The bill for cleaning up the financial sector
(posted by jackson)
I am referring to the fact that the credit extension the fueled the most recent boom didn’t generate any real income gains for most Americans. Times weren’t all that good for most Americans even before the credit bubble burst.
…And, sadly, it is likely both that median income will fall during the now almost certain recession and that the median family will get stuck with at least some part of the bill for cleaning up the financial sector.
March 11th, 2008 at 5:32 pm
Most of the consumer credit expansion was a way of compensating for thirty years of stagnant wages, and keeping up consumer purchasing power. Instead of the old Keynesian remedy of deficit spending to remedy maldidtribution of purchasing power, the new solution is to loan out the increased purchasing power at 20% interest.
Tie it in with the housing bubble, and you’ve got a working population with real wages below 1970s levels, making up the difference by cashing in their home equity at Ditech for consumer purchases.
March 12th, 2008 at 7:19 am
It’s worse than that, Kevin.
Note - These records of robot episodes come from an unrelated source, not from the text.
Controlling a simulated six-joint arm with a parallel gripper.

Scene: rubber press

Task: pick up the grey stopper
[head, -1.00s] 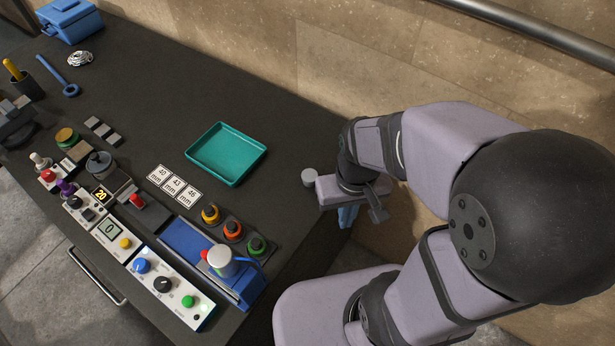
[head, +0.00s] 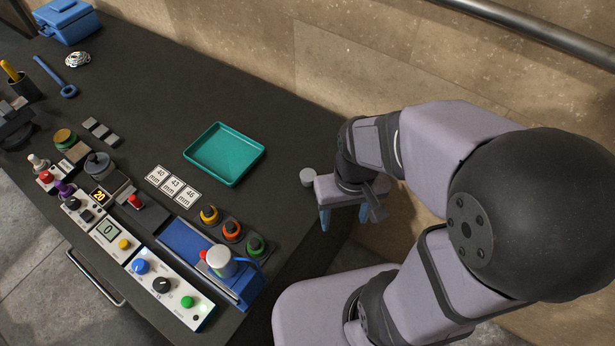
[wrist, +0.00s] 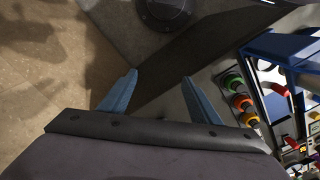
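My gripper (head: 344,220) hangs near the right edge of the bench, its two blue fingers spread and empty. In the wrist view my gripper (wrist: 160,76) also shows a clear gap between the fingers. I cannot tell for sure which thing is the grey stopper. A dark grey, round, knobbed piece (head: 98,164) stands at the left among the devices, far from my gripper. Several small grey blocks (head: 102,131) lie behind it.
A teal tray (head: 225,153) lies mid-bench. Yellow (head: 209,214), orange (head: 231,231) and green (head: 255,246) round pieces stand in a row beside the blue press (head: 190,246). White number cards (head: 172,186) lie near the tray. The bench behind the tray is clear.

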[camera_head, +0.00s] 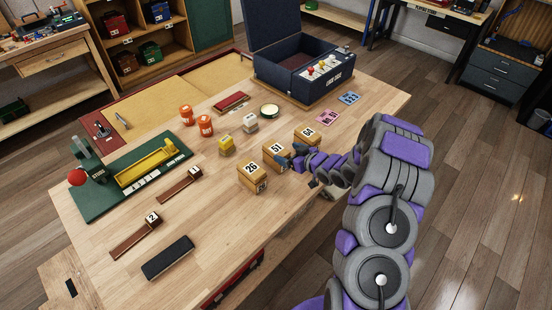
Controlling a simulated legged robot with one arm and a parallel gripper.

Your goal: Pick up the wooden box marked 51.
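The wooden box marked 51 (272,151) stands on the wooden table, between the box marked 26 (250,178) at its lower left and the box marked 54 (306,135) at its upper right. My gripper (288,158) is at the right side of box 51, low near the table top. Its dark fingers overlap the box's right edge in the picture, and part of that side is hidden. The fingers are small here, so I cannot tell whether they touch the box or how far apart they are.
Yellow (226,145) and white (250,123) blocks stand behind the boxes. Orange jars (205,125) are farther left. A dark blue case (290,82) stands at the back. A green tray (110,188) lies at left.

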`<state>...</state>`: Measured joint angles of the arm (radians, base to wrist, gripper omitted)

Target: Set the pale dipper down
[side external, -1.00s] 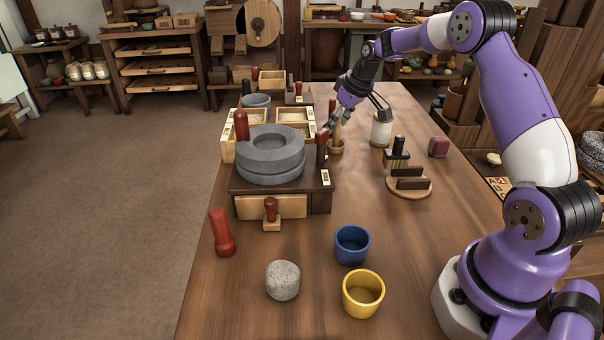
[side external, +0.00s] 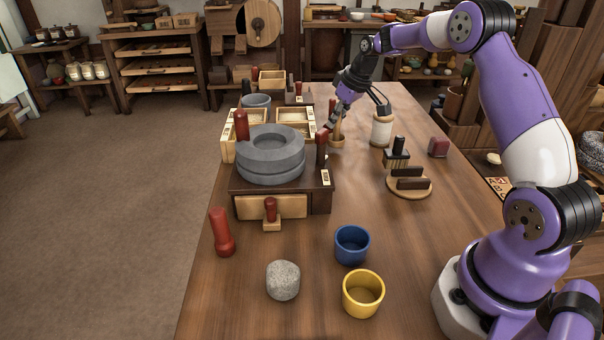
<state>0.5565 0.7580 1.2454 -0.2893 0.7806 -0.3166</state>
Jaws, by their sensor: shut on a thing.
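The pale dipper (side external: 337,141) is a small light-wood cup with an upright handle. It shows just right of the quern block's back corner, at mid-table. My gripper (side external: 337,118) is shut on its handle from above, with the handle upright. The cup's underside is close to the table top; I cannot tell whether it touches. The red-brown post at the block's corner and my fingers partly hide the dipper.
A grey stone quern (side external: 271,157) on a dark wooden block stands left of the dipper. A white jar (side external: 381,130) stands to its right, with a stamp (side external: 397,153) and a round wooden board (side external: 409,188) nearer. Blue (side external: 352,245) and yellow (side external: 363,293) cups stand in front.

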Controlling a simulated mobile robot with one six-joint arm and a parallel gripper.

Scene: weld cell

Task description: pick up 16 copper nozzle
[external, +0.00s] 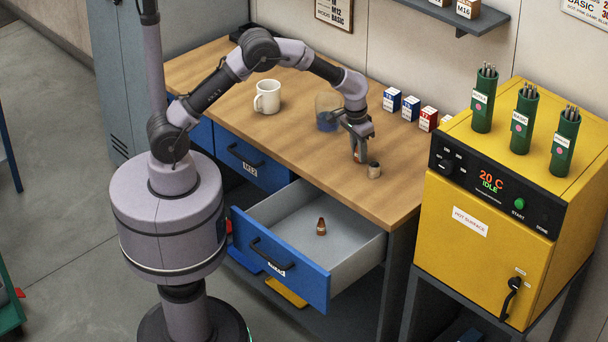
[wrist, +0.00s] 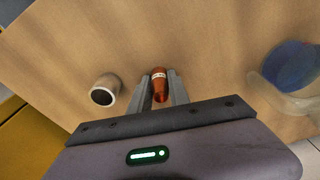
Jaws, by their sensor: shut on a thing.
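My gripper (wrist: 160,80) is shut on a copper nozzle (wrist: 160,86) with a white label band, seen between the two fingers in the wrist view. The label is too small to read. In the external view my gripper (external: 358,156) is low over the right part of the workbench, and the held nozzle is hard to make out. Whether it still touches the bench I cannot tell. Another copper-brown nozzle (external: 321,227) stands in the open drawer. A small pale cylinder with a dark opening (external: 374,170) stands on the bench right beside my gripper; it also shows in the wrist view (wrist: 105,90).
A clear jar with blue contents (external: 326,120) stands behind my gripper. A white mug (external: 267,97) is further left on the workbench (external: 225,75). Several small boxes (external: 410,108) line the back edge. The open drawer (external: 300,285) juts out in front. A yellow oven (external: 480,225) stands right.

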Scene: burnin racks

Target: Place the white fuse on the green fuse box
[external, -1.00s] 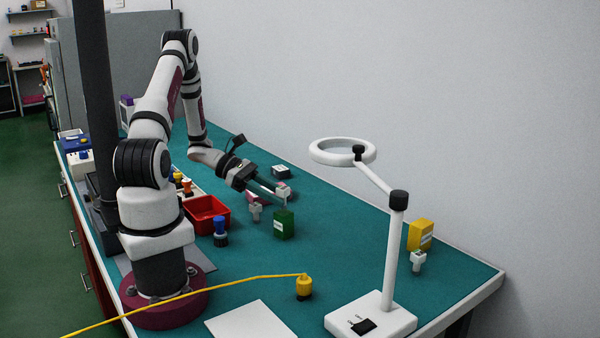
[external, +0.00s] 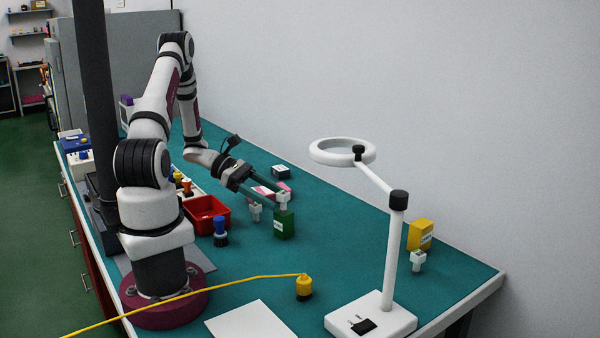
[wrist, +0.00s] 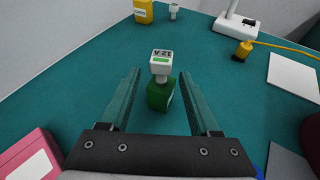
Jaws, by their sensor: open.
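The white fuse (external: 282,198) sits upright on top of the green fuse box (external: 284,224) on the teal bench. In the wrist view the white fuse (wrist: 161,64) has a dark-lettered label and a green stripe, and the green fuse box (wrist: 160,95) is directly beneath it. My gripper (external: 277,197) is open. In the wrist view its two fingers (wrist: 161,72) are spread to either side of the fuse and box, with a gap on each side. The underside of the fuse is hidden.
A red bin (external: 206,214) is to the left.
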Inflation is, in itself, a regressive re-distribution tool that disguises itself as a progressive one. While people wrongly *thought* they were making more or treading water, inflation was ravaging their savings and re-distributing them to parasites at the top of the government privilege chain (i.e., bankers, war contractors, etc.).
The housing bubble is only the most visible of the current bubbles at play. The base problem is the credit bubble, which has manifested in housing, hedge funds, private equity (you want to get really fired up about something, this is the scandal that is under the radar), and yes, even the broader stock market. Expect the real market to lose at least 1/3 of its value in real terms (although it will probably increase in nominal terms) over the next few years (as a best case scenario).
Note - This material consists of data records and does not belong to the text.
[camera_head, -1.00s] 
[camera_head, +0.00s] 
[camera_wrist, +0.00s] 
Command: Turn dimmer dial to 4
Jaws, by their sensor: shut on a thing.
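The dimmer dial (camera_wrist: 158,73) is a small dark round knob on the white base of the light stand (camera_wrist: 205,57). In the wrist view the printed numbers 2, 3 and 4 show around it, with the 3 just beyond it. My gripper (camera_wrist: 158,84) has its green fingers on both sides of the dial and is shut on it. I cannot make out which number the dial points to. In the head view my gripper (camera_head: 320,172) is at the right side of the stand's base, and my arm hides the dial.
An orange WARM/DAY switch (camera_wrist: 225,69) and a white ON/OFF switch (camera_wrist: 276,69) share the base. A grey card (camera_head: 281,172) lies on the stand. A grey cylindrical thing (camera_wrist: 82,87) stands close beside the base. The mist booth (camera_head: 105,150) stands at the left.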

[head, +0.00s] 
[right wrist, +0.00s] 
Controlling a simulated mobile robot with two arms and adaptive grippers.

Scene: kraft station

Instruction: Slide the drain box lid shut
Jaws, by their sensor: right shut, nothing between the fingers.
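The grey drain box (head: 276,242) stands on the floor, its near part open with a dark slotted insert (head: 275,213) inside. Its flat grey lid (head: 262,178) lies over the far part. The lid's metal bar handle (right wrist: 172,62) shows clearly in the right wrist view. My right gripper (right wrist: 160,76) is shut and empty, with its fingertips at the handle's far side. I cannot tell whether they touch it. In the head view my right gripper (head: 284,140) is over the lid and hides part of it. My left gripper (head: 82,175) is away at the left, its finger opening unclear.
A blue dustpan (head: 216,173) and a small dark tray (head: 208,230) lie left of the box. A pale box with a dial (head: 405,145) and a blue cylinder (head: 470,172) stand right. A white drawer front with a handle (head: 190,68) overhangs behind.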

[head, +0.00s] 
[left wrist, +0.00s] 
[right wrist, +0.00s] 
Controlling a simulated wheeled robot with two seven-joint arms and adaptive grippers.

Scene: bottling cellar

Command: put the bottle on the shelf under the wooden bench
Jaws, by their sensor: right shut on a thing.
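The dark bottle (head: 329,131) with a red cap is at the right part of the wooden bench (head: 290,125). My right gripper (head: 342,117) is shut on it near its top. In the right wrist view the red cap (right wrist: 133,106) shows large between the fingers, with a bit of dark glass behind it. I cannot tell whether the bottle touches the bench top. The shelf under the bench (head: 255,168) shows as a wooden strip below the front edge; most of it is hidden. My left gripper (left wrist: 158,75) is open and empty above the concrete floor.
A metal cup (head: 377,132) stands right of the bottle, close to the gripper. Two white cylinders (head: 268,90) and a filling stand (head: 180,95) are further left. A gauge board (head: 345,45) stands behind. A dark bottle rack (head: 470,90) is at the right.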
March 12th, 2008 at 10:11 am
quasibill,
It’s especially bad when you consider the likelihood that the real inflation rate is two or three times higher than the official stats indicate (a “core index” that doesn’t include most of what people buy, while the Fed is inflating the money supply 10% or more a year). The Dow may actually be a third less, in real terms, than when it peaked seven years ago. And you can imagine what that factor would do to all the stats on income stagnation: “stagnation” would be a considerable improvement.